We started where most remote-work tools don't: with the parts of office life that are not productive — the corridor chats, the coffee-line questions, the small social loops that keep teams glued together.

22%
↑ lightweight cross-team conversations
3.4×
More opt-in DMs per week
12
Concepts → 2 shipped
18
Usability sessions
Research

Why scheduled chats kill spontaneity.

Interviews and a short diary study made a few things obvious. People weren't missing more meetings — they were missing low-stakes contact. Anything that required scheduling killed the very thing we were trying to create. The design had to find moments without forcing them.

  • → Surface presence without making it a status check
  • → Lower the cost of "saying hi" to near zero
  • → Respect deep work — interrupts must be cancellable, gracefully
Research artifact — affinity wall / journey map
Design direction

Tiny rituals, not big events.

The product is built around small, opt-in nudges: a 5-minute "spark" with someone in your extended team, an ambient room you can drop into, a question of the day that gives a stranger an opening.

Everything is decline-by-default-friendly. If you say "not now," the system actually believes you.
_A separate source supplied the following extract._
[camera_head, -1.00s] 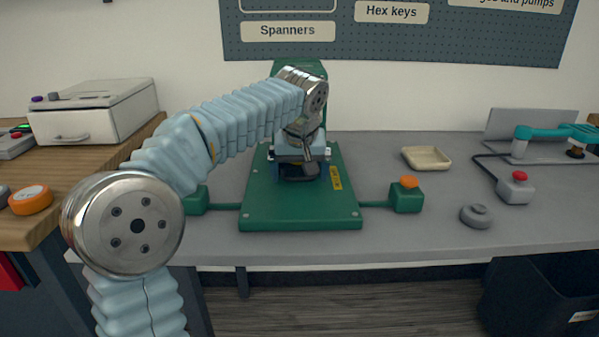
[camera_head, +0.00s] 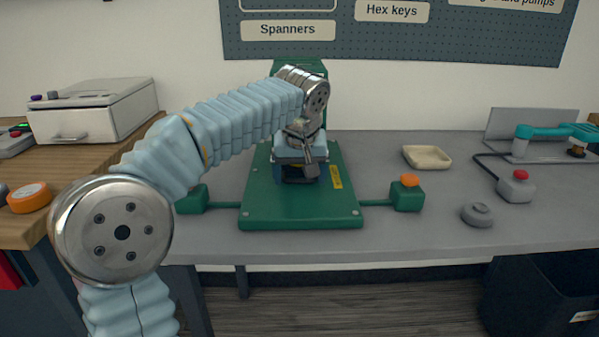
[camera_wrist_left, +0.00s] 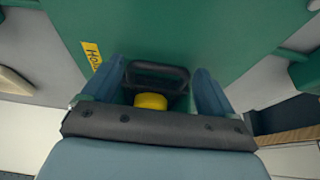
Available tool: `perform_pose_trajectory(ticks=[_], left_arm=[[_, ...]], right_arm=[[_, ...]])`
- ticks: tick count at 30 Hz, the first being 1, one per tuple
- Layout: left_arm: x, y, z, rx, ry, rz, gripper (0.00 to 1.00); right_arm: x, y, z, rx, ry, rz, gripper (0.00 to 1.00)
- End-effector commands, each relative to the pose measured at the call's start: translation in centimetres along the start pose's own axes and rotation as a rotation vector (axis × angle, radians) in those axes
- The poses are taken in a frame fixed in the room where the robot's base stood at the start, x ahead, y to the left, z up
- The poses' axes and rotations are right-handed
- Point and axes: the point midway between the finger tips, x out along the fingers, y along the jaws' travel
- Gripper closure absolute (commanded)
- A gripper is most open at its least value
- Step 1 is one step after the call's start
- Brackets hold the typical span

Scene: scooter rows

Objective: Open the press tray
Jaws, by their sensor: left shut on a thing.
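The green press (camera_head: 260,205) stands on the grey bench, with a broad base plate and a tall back part behind my wrist. My left gripper (camera_head: 298,175) is low over the middle of the plate and hides most of the press tray. In the left wrist view, a dark loop handle (camera_wrist_left: 155,69) lies between the two blue fingers of my left gripper (camera_wrist_left: 153,85), which is shut on it. A yellow round part (camera_wrist_left: 150,101) shows just below the handle. My right gripper is in neither view.
Green boxes flank the plate; the right one (camera_head: 407,196) has an orange top. A beige dish (camera_head: 427,157), a grey puck (camera_head: 477,214) and a red-button box (camera_head: 516,186) are to the right. A wooden table (camera_head: 90,170) with a white machine (camera_head: 92,111) is at left.

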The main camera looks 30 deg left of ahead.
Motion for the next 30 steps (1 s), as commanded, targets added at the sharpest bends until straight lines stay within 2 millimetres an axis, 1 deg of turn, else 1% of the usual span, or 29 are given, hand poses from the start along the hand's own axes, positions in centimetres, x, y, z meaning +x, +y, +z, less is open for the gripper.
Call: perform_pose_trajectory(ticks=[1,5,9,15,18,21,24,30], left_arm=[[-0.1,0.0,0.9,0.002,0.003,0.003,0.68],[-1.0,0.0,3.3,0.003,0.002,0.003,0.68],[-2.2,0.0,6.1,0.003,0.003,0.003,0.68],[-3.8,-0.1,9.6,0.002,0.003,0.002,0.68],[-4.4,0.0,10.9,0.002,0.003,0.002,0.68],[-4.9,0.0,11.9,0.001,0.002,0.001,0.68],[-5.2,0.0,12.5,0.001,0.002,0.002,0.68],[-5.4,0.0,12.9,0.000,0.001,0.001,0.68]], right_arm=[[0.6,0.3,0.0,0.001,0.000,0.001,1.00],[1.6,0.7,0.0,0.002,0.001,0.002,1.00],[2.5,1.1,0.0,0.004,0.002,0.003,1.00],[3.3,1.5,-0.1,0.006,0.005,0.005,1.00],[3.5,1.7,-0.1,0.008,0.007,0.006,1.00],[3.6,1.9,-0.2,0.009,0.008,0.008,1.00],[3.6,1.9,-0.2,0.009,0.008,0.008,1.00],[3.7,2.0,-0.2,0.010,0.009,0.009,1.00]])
Flow diagram — invite, accept, fallback
Hi-fi mocks — spark room, profile peek, settings
Outcome

What changed.

In pilot, teams who opted in reported more cross-functional touchpoints per week and a small but real uplift in how connected they felt to colleagues outside their immediate squad. The bigger signal was qualitative: people asked for the feature back when it was paused.

Outstanding work: scaling beyond pilot, integrating with the calendar without becoming a calendar tool, and refining the "not now" surface so it never feels like a snub.